-- Supplied information --
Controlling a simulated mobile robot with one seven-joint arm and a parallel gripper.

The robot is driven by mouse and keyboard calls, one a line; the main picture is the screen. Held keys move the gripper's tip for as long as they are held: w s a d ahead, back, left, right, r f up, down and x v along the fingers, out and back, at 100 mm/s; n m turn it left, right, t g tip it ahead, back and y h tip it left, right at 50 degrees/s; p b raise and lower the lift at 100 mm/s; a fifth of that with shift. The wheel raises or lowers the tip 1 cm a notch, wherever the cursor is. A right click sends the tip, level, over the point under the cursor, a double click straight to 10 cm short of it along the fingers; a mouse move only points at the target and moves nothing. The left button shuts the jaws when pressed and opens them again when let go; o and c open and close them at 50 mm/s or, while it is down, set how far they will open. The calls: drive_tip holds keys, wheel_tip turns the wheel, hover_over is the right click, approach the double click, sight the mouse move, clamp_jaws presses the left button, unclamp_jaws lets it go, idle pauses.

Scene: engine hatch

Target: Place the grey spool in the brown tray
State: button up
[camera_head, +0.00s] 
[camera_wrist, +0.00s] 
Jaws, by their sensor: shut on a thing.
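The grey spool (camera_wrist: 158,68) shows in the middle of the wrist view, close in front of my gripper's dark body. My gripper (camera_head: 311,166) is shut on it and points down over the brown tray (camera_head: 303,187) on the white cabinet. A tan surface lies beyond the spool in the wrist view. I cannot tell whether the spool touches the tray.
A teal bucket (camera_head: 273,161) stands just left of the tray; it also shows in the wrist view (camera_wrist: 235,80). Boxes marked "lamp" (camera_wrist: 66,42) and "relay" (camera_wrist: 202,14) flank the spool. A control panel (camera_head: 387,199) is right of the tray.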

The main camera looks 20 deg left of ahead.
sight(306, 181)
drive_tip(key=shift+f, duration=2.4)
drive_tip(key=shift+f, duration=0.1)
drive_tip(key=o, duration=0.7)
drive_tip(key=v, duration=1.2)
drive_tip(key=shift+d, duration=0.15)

-- Problem statement --
Only the lines from the one containing "Scene: engine hatch" through the one containing "[camera_wrist, +0.00s]" are to be reproduced, exactly as they appear.

-- Full solution --
Scene: engine hatch

Target: Place the grey spool in the brown tray
State: button up
[camera_head, +0.00s] 
[camera_wrist, +0.00s] 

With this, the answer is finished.